Taking a stroll down the beautifully lit streets of Osaka, inhaling the delicious cuisines at each passing restaurant, fronting SIX delinquents, throwing them into bikes and shop fronts, destroying the peaceful vibrancy of the surrounding area.
…And once your done hitting blokes, you can hit the high notes in the karaoke bar!
Thats the wonderful world that awaits you in Yakuza Kiwami 2.
Yakuza Kiwami 2 is a recreation of the popular Yakuza 2 – which hit the scene back in late 2006 on the Playstation 2. This however isn’t simply a graphics revamp – the entire game has been re done to work with the new Sega Dragon Engine.
The results payoff.
The graphics are fantastic, combat is silky smooth, plenty of additional heat signature moves and a new campaign and playable character Goro Majima.
The first cutscene brings you back up to speed following the previous games’ events. It’s cleverly done… Rather than running head first into an unknown story. Straight away you’ll notice that there’s a lot of text to read. We are spoilt with games like The Witcher 3 and GTA where you’re never forced to read dialog while your character makes a series of grunting sounds. Not all NPCs you meet are voice acted, a lot of the side quest characters aren’t voiced at all.
Yakuza Kiwami 2 is definitely cutscene and story heavy, but it’s teetering on the edge of having TOO many. In my first 10hrs of playing, a total of FOUR of them were spent watching cutscenes… Sometimes you just want to get back into the action – rather than sitting through another 5 minutes of intense frowns.
However, one of the things making this a little easier to bare is the new Dragon engine – on top of the CGI acting scenes and the dialog being re voiced, it really makes listening to the Japanese language even more beautiful.
The world reminds me a lot of Deus Ex: Human Revolution. Its not quite an open world game, rather set in a number of sections of a city, accessible by taxis, which can be quite narrow and have a corridor feel. But Osaka and Tokyo are vibrant with plenty of shops and crowds of NPCs walking around. The restaurants are all unique and serve a greater purpose – providing you with health and EXP with differing cuisine, and for anyone who’s had the pleasure of walking around these two great cities at night this game has captured the look and feel perfectly.

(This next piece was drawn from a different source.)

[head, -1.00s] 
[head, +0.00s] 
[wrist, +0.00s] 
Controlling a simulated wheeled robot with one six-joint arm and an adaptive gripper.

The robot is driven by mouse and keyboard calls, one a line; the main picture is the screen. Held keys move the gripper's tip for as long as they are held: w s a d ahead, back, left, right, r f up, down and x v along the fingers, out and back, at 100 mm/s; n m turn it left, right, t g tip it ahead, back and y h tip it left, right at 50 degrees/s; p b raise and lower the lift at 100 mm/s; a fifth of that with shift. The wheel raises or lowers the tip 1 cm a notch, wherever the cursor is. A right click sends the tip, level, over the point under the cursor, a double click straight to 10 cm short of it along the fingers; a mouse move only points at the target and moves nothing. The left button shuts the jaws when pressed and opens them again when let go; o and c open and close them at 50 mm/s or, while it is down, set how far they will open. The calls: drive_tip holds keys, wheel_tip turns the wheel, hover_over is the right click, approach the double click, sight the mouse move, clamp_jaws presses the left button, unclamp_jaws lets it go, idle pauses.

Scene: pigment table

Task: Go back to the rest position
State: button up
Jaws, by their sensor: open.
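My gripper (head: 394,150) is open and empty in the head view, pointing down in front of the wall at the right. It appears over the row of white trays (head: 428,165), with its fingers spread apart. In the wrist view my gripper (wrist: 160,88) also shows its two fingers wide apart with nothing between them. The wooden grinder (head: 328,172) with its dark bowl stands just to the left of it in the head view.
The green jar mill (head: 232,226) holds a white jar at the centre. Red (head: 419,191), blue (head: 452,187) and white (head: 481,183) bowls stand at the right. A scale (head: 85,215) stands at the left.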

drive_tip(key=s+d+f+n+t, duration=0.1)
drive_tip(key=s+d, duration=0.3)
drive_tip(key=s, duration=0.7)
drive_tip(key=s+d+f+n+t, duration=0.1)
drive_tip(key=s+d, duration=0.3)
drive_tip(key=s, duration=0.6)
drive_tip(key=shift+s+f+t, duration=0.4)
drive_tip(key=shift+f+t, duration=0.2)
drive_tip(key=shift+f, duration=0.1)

Finally, a game where I can simply go down the street and eat some ramen, its just like real life!
Except for, of course, all of the gangs and delinquents who randomly pick you out of a crowd 100% of the time and want to start a blue. And once you’re done throwing all six of them, pushing them into bikes and and rearranging their noses, the civilians are none-the-wiser. This can be great fun if your running between karaoke bar and nightclub manager duties, but after a while in they got in the way of the main story and I found myself skirting around them.
The combat is where Yakuza really shines. It is unbelievably satisfying, there is nothing like walking into a room full of 15 blokes, punching, kicking and throwing them all over the place, not to mention all the bikes, chairs and pot plants you can use ‘Jason Bourne’ style as weapons. The best part of the combat is using the “heat” actions, some of them are down right violent – while others are hilarious. Heat actions can be unlocked through experience, or by completing side quests – best of all, each weapon or random object has its own signature move.
Sometimes I found it difficult to lock onto my target, instead of pulling off the perfect block, I rather turned to have my back facing them and receiving a quick kick to the kidneys. But that happened very rarely and most of the time you are a blur of fists and kicks as you pinball around enemies.
The boss fights are difficult and will have you facing off a variety of fighting styles, some with just pure strength or some that are proficient with swords or guns. These are a highlight of the game, I found myself replaying them just to nail down the perfect combo and finish them with the perfect heat signature move.
Yakuza Kiwami 2 isn’t just a remake – it’s a rebuild, a massive step up from the PS2 original. Combat is noticeably smoother and with a tonne of additional side content, you’ll find yourself exploring for hours before heading back to tackle the story missions.
For fans of the original; Rejoice!
Yakuza Kiwami 2 stands out along side other modern Role Playing Games.
I give it 4 out of 5 stars, a solid ‘Should Play’.
Yakuza Kiwami 2 is rated R and is exclusive to the PlayStation 4.